In re Richmond Custom Homes, Inc.

MEMORANDUM DECISION

ROBERT D. MARTIN, Bankruptcy Judge.

A hearing on Attorney Michael Ablan’s motion to be permitted to prosecute two account collections under a contingent fee agreement with the debtor was held on February 24, 1982, in La Crosse, Wisconsin. Mr. Ablan appeared on his own behalf, Attorney John Flynn appeared for the Bank of Stoddard, and Attorney Jerry Armstrong appeared as and for the trustee. Both the Bank of Stoddard and the trustee resisted the motion. The Bank of Stoddard contended that it received the accounts receivable as collateral for its loan to the bankrupt and by virtue of an order of this court dated March 21, 1980, was therefore not bound by the bankrupt’s agreement with Mr. Ablan. The Bank requested, in response to the motion, a turnover of the accounts held by Mr. Ablan. The trustee resisted the motion contending that the bankrupt’s contract with Mr. Ablan was executory and not having been affirmed within sixty days was, pursuant to § 70(e) of the Bankruptcy Act, null and void.

The parties agree that on July 19, 1979, the bankrupt entered into written contracts with Mr. Ablan for the collection of accounts owned by James and Jeanine Callahan and Thomas Noelke. Each contract provided for contingent fees on collection of 33V3 percent of the amount recovered and 40 percent of any amount recovered if an appeal is taken by either side. No collection of either account had been made by Mr. Ablan prior to the filing of this bankruptcy proceeding nor has any collection of either account been made to date.

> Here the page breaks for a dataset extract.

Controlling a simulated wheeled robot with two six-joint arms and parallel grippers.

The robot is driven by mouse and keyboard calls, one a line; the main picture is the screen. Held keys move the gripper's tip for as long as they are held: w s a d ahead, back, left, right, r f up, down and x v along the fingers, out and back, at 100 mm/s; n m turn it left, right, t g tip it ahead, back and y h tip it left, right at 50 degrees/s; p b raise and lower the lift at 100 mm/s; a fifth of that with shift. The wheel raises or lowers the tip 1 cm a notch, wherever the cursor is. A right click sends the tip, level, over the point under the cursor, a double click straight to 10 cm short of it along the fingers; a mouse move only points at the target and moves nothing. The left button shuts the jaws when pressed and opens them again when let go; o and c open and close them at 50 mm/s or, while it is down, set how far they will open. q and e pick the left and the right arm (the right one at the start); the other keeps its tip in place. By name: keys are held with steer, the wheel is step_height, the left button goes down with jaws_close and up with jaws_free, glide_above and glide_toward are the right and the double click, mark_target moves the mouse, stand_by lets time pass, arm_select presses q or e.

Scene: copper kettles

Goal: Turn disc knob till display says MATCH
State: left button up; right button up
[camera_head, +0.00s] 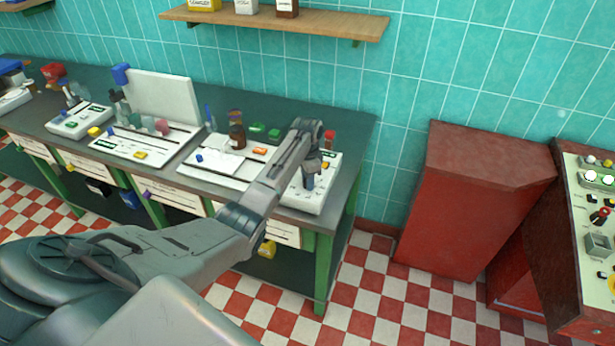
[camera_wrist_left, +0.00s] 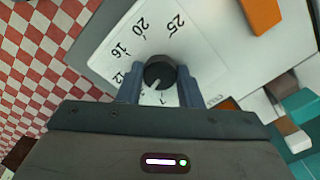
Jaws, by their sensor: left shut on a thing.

There can be no question that the contracts in question were fully executory in nature at the time of filing and remain executory to date. There have been no proceeds from collection against which a lien in favor of Mr. Ablan could attach. As this case is controlled by the Bankruptcy Act, we must make reference to § 70(b) which provides,

The trustee shall assume or reject an executory contract, including an unexpired lease of real property, within sixty days after the adjudication or within thirty days after the qualification of the trus*174tee, whichever is later, . . . Any such contract or lease not assumed or rejected within that time shall be deemed to be rejected.

There is no evidence in this case of any steps taken by the trustee to assume the contracts in question.1 The contract having not been assumed, it is deemed pursuant to § 70(b) of the Bankruptcy Act to be rejected by the trustee.

The order of this court dated March 21, 1980, provided for an assignment of the accounts receivable to the Bank of Stoddard for possible liquidation and compromise of each claim. It was specifically provided that no claim should be compromised without prior approval of the trustee. In its capacity as collector for the trustee, the Bank of Stoddard cannot be bound by the executory contract which was rejected by the trustee.

Upon the foregoing which constitute my findings of fact and conclusions of law, it is hereby

ORDERED that Michael Ablan turn over the accounts receivable in his possession to the Bank of Stoddard for further collection, and it is further

ORDERED that the accounts so turned over shall not be encumbered by a lien or contract obligation in favor of Michael Ab-lan.

. For a thorough discussion of contingent fee claims as executory contracts under the Bankruptcy Act, see In Re Innkeepers of New Castle, Inc., 671 F.2d 221 (7th Cir. 1982).